■ What is being asked: Find and copy lines holding "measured".
++++ Entries shown ++++
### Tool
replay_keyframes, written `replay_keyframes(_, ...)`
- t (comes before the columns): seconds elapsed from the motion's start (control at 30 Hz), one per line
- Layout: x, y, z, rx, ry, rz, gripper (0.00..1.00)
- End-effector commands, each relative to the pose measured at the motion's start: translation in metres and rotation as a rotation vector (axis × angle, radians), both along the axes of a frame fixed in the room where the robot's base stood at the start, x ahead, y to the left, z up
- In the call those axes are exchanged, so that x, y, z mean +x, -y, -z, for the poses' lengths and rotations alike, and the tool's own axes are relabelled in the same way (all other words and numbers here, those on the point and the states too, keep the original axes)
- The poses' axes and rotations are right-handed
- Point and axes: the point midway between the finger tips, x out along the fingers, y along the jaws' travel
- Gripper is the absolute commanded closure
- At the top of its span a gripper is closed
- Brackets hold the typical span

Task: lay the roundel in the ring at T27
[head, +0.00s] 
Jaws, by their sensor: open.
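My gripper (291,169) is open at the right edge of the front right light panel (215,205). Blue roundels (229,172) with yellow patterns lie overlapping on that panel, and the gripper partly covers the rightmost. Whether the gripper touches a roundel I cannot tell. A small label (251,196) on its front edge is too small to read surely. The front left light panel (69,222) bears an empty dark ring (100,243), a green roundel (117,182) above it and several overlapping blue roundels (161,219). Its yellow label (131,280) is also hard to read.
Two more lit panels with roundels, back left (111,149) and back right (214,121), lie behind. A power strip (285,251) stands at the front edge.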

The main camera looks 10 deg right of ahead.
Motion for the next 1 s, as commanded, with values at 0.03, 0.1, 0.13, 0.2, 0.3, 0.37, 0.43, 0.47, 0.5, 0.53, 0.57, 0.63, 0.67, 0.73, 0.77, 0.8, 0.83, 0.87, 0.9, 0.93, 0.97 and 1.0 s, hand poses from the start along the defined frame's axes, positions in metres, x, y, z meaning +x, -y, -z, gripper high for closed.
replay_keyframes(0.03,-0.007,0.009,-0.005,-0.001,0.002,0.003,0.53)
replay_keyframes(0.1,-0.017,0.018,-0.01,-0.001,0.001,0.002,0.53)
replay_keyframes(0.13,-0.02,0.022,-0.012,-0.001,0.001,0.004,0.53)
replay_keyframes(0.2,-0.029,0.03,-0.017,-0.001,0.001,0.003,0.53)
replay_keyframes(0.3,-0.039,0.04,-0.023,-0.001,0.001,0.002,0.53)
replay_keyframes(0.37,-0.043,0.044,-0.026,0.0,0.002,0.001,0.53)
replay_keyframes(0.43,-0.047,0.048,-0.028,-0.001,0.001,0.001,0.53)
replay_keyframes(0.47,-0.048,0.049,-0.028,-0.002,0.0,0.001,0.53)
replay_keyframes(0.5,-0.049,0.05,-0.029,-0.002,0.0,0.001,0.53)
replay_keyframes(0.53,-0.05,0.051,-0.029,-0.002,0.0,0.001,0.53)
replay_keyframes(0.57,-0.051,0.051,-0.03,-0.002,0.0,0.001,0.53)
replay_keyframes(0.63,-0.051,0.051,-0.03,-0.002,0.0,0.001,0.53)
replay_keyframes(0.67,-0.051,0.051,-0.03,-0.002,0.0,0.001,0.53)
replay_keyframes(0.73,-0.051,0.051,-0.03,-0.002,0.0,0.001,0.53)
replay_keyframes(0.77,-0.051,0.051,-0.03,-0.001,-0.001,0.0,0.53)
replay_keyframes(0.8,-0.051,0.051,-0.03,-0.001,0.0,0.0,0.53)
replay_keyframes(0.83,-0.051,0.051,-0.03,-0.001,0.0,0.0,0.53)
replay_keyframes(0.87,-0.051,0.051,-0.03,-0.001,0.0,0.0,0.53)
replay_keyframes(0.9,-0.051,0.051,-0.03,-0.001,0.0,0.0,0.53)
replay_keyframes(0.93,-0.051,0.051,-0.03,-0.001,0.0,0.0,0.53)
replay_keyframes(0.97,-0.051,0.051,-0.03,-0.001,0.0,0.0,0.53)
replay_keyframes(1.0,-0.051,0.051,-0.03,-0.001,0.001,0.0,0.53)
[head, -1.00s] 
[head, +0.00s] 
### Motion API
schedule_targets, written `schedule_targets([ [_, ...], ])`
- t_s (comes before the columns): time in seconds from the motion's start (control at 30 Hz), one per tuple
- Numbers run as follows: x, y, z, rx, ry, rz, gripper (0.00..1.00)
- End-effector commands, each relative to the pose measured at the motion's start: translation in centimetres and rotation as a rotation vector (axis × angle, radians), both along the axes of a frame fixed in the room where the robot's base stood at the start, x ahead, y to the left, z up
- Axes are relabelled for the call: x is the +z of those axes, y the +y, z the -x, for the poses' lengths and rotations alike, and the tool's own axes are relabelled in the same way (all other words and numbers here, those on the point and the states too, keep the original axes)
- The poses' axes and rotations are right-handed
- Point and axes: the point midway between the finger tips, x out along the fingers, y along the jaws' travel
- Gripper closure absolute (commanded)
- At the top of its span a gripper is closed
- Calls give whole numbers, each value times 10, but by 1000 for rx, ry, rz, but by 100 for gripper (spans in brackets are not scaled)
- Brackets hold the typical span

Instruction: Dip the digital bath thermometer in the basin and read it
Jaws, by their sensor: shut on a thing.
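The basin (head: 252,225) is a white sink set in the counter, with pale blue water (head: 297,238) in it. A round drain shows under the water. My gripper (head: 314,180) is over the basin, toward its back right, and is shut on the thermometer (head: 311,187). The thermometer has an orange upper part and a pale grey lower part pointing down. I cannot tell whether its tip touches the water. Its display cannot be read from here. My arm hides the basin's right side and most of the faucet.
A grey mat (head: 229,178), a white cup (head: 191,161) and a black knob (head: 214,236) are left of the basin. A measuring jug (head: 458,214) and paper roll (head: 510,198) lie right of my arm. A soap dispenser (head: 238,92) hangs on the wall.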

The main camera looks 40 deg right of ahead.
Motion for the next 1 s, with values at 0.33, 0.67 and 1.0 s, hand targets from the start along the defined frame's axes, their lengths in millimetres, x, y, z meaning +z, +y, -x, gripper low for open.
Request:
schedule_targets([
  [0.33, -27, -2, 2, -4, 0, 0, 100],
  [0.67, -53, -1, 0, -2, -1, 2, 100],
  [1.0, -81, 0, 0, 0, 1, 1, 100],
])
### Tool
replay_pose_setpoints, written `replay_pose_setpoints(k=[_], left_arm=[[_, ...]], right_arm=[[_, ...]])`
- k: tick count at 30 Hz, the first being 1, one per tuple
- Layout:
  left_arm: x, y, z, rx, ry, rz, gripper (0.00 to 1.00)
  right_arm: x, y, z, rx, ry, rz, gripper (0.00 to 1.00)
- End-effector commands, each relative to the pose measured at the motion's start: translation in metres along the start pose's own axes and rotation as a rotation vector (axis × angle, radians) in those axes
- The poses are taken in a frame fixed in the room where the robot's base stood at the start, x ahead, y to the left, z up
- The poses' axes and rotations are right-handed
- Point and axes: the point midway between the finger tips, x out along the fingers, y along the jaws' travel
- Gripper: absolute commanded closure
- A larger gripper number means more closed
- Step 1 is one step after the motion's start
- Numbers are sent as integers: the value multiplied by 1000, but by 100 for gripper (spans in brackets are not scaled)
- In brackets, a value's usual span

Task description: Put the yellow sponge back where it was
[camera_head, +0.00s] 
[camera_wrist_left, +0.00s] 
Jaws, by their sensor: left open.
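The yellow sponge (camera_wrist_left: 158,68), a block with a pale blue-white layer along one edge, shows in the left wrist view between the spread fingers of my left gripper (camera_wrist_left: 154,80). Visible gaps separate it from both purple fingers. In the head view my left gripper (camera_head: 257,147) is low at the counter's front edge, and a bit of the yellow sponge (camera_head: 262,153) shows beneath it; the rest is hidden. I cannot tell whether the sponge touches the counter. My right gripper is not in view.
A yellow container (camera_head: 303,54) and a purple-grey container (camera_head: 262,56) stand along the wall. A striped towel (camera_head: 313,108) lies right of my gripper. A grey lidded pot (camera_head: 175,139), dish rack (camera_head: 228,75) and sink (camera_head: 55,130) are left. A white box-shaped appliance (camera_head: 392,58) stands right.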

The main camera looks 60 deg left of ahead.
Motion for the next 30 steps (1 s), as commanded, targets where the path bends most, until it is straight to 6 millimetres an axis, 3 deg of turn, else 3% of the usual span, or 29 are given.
++++
■ Solution for this task:
- End-effector commands, each relative to the pose measured at the motion's start: translation in metres and rotation as a rotation vector (axis × angle, radians), both along the axes of a frame fixed in the room where the robot's base stood at the start, x ahead, y to the left, z up
- End-effector commands, each relative to the pose measured at the motion's start: translation in centimetres and rotation as a rotation vector (axis × angle, radians), both along the axes of a frame fixed in the room where the robot's base stood at the start, x ahead, y to the left, z up
- End-effector commands, each relative to the pose measured at the motion's start: translation in metres along the start pose's own axes and rotation as a rotation vector (axis × angle, radians) in those axes

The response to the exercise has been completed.